THE PROBLEM: Give the data again, word for word.

DATASET EXCERPTS:
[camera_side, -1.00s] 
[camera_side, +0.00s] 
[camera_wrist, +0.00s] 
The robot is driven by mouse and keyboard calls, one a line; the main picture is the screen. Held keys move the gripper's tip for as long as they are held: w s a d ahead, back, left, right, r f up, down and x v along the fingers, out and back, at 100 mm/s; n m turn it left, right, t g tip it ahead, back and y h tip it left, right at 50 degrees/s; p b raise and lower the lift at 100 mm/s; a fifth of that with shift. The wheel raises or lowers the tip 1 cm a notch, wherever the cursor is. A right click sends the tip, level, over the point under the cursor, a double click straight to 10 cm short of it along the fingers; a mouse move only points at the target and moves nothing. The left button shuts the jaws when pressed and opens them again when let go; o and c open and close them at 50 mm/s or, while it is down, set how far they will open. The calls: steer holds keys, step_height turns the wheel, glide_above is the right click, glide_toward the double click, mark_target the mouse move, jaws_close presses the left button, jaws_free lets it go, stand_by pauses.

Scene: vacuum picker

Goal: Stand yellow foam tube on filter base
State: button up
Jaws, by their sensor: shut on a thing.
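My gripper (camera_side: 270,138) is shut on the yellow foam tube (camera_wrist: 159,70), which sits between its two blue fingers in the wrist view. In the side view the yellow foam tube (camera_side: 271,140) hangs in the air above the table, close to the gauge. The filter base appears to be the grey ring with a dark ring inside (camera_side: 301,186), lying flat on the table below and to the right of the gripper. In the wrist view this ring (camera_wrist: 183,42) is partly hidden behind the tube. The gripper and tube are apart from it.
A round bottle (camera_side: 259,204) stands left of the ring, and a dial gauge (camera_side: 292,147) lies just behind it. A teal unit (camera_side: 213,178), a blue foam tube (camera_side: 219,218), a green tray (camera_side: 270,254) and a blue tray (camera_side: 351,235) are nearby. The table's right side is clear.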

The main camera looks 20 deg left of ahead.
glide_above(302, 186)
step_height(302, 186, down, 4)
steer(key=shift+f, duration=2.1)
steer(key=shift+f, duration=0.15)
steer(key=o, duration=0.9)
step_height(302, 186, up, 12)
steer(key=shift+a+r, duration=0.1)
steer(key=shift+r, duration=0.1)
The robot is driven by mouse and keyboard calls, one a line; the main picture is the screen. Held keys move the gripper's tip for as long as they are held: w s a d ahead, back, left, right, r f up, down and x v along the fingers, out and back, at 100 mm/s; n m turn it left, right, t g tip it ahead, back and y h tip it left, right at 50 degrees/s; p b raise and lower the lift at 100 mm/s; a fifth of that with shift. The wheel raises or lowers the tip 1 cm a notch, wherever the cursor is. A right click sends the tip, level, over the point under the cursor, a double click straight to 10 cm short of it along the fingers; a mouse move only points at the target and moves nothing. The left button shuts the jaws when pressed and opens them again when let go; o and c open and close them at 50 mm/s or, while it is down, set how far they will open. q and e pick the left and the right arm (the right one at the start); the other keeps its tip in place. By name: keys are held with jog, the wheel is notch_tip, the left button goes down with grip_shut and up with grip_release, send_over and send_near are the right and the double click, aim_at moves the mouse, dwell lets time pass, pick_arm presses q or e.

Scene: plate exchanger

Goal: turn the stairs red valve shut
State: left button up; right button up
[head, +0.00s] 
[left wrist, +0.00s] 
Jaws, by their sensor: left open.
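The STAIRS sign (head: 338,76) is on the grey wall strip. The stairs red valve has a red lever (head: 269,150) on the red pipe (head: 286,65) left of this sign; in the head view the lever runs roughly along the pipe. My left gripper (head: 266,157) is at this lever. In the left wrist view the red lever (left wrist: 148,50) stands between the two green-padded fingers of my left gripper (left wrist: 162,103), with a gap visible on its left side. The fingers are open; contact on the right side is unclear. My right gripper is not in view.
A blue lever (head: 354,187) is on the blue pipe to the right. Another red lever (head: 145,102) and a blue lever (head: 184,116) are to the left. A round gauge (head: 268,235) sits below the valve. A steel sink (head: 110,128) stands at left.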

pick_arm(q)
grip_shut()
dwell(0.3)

OUTPUT OF THE TASK:
[camera_side, -1.00s] 
[camera_side, +0.00s] 
[camera_wrist, +0.00s] 
The robot is driven by mouse and keyboard calls, one a line; the main picture is the screen. Held keys move the gripper's tip for as long as they are held: w s a d ahead, back, left, right, r f up, down and x v along the fingers, out and back, at 100 mm/s; n m turn it left, right, t g tip it ahead, back and y h tip it left, right at 50 degrees/s; p b raise and lower the lift at 100 mm/s; a fifth of that with shift. The wheel raises or lowers the tip 1 cm a notch, wherever the cursor is. A right click sends the tip, level, over the point under the cursor, a double click straight to 10 cm short of it along the fingers; a mouse move only points at the target and moves nothing. The left button shuts the jaws when pressed and opens them again when let go; o and c open and close them at 50 mm/s or, while it is down, set how far they will open. The calls: steer holds keys, step_height turns the wheel, glide_above is the right click, glide_toward the double click, mark_target the mouse move, jaws_close presses the left button, jaws_free lets it go, stand_by pauses.

Scene: vacuum picker

Goal: Stand yellow foam tube on filter base
State: button up
Jaws, by their sensor: shut on a thing.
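My gripper (camera_side: 270,138) is shut on the yellow foam tube (camera_wrist: 159,70), which sits between its two blue fingers in the wrist view. In the side view the yellow foam tube (camera_side: 271,140) hangs in the air above the table, close to the gauge. The filter base appears to be the grey ring with a dark ring inside (camera_side: 301,186), lying flat on the table below and to the right of the gripper. In the wrist view this ring (camera_wrist: 183,42) is partly hidden behind the tube. The gripper and tube are apart from it.
A round bottle (camera_side: 259,204) stands left of the ring, and a dial gauge (camera_side: 292,147) lies just behind it. A teal unit (camera_side: 213,178), a blue foam tube (camera_side: 219,218), a green tray (camera_side: 270,254) and a blue tray (camera_side: 351,235) are nearby. The table's right side is clear.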

The main camera looks 20 deg left of ahead.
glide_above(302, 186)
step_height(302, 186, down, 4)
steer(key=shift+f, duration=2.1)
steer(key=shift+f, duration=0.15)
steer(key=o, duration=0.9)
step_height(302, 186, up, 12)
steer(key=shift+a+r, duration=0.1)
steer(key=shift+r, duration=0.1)
The robot is driven by mouse and keyboard calls, one a line; the main picture is the screen. Held keys move the gripper's tip for as long as they are held: w s a d ahead, back, left, right, r f up, down and x v along the fingers, out and back, at 100 mm/s; n m turn it left, right, t g tip it ahead, back and y h tip it left, right at 50 degrees/s; p b raise and lower the lift at 100 mm/s; a fifth of that with shift. The wheel raises or lowers the tip 1 cm a notch, wherever the cursor is. A right click sends the tip, level, over the point under the cursor, a double click straight to 10 cm short of it along the fingers; a mouse move only points at the target and moves nothing. The left button shuts the jaws when pressed and opens them again when let go; o and c open and close them at 50 mm/s or, while it is down, set how far they will open. q and e pick the left and the right arm (the right one at the start); the other keeps its tip in place. By name: keys are held with jog, the wheel is notch_tip, the left button goes down with grip_shut and up with grip_release, send_over and send_near are the right and the double click, aim_at moves the mouse, dwell lets time pass, pick_arm presses q or e.

Scene: plate exchanger

Goal: turn the stairs red valve shut
State: left button up; right button up
[head, +0.00s] 
[left wrist, +0.00s] 
Jaws, by their sensor: left open.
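The STAIRS sign (head: 338,76) is on the grey wall strip. The stairs red valve has a red lever (head: 269,150) on the red pipe (head: 286,65) left of this sign; in the head view the lever runs roughly along the pipe. My left gripper (head: 266,157) is at this lever. In the left wrist view the red lever (left wrist: 148,50) stands between the two green-padded fingers of my left gripper (left wrist: 162,103), with a gap visible on its left side. The fingers are open; contact on the right side is unclear. My right gripper is not in view.
A blue lever (head: 354,187) is on the blue pipe to the right. Another red lever (head: 145,102) and a blue lever (head: 184,116) are to the left. A round gauge (head: 268,235) sits below the valve. A steel sink (head: 110,128) stands at left.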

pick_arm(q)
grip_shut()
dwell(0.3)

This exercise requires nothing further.